Близко связан с этим и универсалистский аспект мессианского времени. Люди не только перестанут уничтожать друг друга, человек преодолеет разделение наций. Как только он станет полностью человечным, чужак перестанет быть чужаком, иллюзия сущностных различий между нациями исчезнет, и не будет больше никаких «избранных» народов. Амос говорит: «Не таковы ли, как сыны Ефиоплян, и вы для Меня, сыны Израилевы? – говорит Господь. – Не Я ли вывел Израильтян из земли Египетской и Филистимлян – из Катфора и Арамлян – из Каира?» (Ам. 9:7).

Идея того, что все нации должны быть одинаково любимы Богом и что у него нет любимого сына, прекрасно выражена Исайей: «В тот день из Египта в Ассирию будет большая дорога, и будут приходить Асур в Египет, и Египтяне в Ассирию; и Египтяне вместе с Ассириянами будут служить Господу.
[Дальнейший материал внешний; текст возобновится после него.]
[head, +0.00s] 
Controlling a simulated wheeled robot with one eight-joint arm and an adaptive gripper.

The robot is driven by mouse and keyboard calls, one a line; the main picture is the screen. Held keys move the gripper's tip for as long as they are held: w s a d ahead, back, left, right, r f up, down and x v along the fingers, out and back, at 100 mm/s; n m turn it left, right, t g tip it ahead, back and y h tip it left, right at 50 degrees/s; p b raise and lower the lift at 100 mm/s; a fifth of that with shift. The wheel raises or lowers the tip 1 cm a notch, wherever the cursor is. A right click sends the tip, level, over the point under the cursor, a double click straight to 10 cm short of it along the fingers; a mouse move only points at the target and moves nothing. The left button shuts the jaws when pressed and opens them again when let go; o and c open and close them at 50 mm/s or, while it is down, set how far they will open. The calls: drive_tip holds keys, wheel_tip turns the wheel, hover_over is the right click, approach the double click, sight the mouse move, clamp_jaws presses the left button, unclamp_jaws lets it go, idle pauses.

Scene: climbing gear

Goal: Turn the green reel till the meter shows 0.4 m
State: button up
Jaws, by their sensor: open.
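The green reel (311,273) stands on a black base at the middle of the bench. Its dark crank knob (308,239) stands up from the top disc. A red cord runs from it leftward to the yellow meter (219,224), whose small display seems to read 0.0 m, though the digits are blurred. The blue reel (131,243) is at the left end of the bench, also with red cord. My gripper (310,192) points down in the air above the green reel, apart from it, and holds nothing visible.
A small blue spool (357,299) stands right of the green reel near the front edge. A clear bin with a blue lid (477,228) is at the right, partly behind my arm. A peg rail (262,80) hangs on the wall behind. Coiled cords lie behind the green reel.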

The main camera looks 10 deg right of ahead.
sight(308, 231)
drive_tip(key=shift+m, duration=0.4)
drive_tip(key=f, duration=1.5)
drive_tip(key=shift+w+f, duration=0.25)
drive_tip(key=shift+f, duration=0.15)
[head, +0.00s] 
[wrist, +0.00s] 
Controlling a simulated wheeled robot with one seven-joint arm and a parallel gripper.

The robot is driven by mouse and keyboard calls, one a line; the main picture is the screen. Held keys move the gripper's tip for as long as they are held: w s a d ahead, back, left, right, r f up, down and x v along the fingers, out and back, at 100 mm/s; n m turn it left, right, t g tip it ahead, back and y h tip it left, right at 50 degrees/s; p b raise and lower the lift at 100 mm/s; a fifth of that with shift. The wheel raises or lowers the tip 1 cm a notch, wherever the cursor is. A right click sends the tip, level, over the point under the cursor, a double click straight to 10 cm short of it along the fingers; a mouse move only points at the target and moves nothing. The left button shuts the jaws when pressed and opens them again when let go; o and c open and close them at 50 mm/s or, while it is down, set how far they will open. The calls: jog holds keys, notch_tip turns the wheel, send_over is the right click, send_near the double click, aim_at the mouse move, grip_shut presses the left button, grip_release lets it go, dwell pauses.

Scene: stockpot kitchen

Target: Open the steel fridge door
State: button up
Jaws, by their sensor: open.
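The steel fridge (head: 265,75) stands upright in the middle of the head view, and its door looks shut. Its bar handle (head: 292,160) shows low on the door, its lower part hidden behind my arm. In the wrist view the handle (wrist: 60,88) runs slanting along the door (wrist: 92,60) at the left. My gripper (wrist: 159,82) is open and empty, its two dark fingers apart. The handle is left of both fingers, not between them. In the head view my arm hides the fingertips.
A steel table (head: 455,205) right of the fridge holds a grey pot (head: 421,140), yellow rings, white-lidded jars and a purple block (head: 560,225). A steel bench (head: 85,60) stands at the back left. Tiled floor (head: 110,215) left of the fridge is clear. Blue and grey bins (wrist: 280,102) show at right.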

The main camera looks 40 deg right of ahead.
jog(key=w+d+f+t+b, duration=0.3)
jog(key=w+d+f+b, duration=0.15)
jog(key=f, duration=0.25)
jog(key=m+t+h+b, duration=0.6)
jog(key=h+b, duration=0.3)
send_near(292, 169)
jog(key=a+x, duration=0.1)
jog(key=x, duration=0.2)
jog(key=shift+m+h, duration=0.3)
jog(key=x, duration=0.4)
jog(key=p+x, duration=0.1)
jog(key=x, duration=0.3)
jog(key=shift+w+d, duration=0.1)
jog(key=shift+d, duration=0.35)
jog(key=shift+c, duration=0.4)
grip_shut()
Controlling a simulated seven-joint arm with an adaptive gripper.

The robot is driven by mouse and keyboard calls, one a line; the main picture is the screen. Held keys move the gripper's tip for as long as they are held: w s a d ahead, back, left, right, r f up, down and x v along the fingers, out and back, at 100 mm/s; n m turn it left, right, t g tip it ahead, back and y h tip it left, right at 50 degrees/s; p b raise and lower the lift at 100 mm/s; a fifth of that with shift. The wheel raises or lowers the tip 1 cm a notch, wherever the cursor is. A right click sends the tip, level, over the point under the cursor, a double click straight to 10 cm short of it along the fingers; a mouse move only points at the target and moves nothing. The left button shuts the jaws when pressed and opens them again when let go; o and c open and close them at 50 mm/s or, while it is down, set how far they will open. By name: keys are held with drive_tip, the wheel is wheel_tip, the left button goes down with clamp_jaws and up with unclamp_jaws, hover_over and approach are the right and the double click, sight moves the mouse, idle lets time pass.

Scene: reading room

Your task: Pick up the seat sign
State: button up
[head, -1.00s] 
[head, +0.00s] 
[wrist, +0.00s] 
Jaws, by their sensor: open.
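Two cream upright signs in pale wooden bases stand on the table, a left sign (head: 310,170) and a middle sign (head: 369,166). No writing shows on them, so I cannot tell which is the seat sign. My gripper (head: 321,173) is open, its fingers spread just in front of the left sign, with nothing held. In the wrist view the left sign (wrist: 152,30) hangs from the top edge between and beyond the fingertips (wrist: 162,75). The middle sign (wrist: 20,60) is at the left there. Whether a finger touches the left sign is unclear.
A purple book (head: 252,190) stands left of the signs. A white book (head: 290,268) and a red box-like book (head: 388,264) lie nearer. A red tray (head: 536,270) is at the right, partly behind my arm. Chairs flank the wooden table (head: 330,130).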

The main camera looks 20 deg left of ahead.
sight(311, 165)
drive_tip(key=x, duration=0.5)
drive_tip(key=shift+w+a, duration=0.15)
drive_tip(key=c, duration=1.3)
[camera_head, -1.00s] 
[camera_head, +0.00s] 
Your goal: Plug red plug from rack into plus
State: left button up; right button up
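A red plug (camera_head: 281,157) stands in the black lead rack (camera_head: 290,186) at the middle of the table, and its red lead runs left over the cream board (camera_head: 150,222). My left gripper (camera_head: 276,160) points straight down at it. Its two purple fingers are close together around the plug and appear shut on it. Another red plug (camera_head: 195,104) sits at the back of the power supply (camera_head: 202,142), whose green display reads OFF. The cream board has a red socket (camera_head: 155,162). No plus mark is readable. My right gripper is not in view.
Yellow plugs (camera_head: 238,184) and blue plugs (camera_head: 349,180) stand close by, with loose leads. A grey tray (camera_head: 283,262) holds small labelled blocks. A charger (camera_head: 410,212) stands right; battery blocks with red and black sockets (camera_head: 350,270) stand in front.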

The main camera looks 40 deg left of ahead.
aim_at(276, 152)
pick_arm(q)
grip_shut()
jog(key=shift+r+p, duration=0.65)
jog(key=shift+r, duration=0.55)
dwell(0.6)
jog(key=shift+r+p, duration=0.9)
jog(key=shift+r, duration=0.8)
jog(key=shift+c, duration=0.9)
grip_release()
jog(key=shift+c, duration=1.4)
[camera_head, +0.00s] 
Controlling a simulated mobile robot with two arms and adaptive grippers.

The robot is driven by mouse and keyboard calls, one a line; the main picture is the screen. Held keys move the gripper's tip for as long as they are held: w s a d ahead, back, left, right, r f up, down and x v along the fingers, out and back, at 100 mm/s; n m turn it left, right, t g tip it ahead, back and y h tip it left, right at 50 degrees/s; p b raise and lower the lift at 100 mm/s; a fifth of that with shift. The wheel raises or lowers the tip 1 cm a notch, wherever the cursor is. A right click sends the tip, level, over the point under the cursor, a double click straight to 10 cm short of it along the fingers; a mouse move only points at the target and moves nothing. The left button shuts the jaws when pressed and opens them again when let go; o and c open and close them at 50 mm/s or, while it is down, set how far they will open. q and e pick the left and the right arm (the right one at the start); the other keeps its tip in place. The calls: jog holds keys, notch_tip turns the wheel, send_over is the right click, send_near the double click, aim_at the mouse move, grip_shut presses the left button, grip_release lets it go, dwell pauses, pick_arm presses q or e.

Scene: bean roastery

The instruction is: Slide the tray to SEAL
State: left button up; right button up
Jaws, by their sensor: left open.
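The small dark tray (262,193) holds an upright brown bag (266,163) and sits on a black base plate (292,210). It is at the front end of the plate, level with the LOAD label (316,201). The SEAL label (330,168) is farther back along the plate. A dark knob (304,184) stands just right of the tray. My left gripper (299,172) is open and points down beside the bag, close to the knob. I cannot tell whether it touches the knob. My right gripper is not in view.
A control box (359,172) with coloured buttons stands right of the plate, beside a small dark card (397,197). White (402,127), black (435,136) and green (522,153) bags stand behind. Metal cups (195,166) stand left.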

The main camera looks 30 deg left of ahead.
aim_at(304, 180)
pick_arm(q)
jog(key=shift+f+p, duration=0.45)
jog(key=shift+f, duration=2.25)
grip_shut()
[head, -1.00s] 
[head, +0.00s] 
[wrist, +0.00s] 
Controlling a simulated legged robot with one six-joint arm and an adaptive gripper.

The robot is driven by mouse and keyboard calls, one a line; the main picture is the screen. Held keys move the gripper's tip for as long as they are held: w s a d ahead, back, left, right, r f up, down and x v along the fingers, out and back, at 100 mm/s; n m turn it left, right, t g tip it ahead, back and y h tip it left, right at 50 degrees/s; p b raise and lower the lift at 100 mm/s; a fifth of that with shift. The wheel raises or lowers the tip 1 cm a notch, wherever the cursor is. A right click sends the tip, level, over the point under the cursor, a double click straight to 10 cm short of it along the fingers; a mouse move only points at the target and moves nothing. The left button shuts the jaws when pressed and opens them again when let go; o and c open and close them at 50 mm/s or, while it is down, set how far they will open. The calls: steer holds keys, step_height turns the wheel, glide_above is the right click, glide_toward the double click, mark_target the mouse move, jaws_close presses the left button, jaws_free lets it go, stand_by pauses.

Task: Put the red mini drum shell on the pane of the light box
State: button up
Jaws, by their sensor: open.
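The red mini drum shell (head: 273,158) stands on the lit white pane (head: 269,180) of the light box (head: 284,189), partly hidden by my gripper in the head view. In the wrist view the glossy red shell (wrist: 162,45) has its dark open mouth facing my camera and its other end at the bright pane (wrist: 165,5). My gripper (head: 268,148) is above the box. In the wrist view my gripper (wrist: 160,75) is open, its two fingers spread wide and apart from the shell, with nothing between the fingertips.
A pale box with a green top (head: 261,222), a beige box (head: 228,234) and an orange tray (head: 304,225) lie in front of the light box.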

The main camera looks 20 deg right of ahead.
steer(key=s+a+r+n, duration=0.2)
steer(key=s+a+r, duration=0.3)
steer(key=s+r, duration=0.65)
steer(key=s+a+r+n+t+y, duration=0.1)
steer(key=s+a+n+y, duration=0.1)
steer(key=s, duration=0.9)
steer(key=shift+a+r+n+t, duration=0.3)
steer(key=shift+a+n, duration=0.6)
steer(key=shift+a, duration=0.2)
В тот день Израиль будет третьим с Египтом и Ассириею; благословение будет посреди земли, Которую благословит Господь Саваоф, говоря: благословен народ Мой – Египтяне, и дело рук Моих – Ассирияне, и наследие Мое – Израиль» (Ис. 19:23–25).

Главным аспектом пророческого мессианского учения является отношение пророков к власти и силе. Действительно, нужно признать, что вся история человечества до сих пор (за исключением, может быть, некоторых примитивных обществ) основывается на силе: силе и власти процветающего меньшинства над большинством, которое много трудится и мало наслаждается жизнью. Чтобы поддерживать правление силы, умы людей должны подвергнуться искажению, чтобы и правители, и подданные верили в то, что существующая ситуация заповедана Богом, природой или нравственным законом. Пророки – революционеры, срывающие с власти и силы их моральные и религиозные покровы. Их девиз в международной политике таков: «Не воинством и не силою, но Духом Моим [творится история], говорит Господь Саваоф» (Зах. 4:6). Пророки предостерегают: ошибочно полагаться на чужеземную силу или союзы. Осия говорит: «Ассур не будет уже спасать нас; не станем садиться на коня и не будем более говорить изделию рук наших: «боги наши»; потому что у Тебя милосердие для сирот» (Ос. 14:4).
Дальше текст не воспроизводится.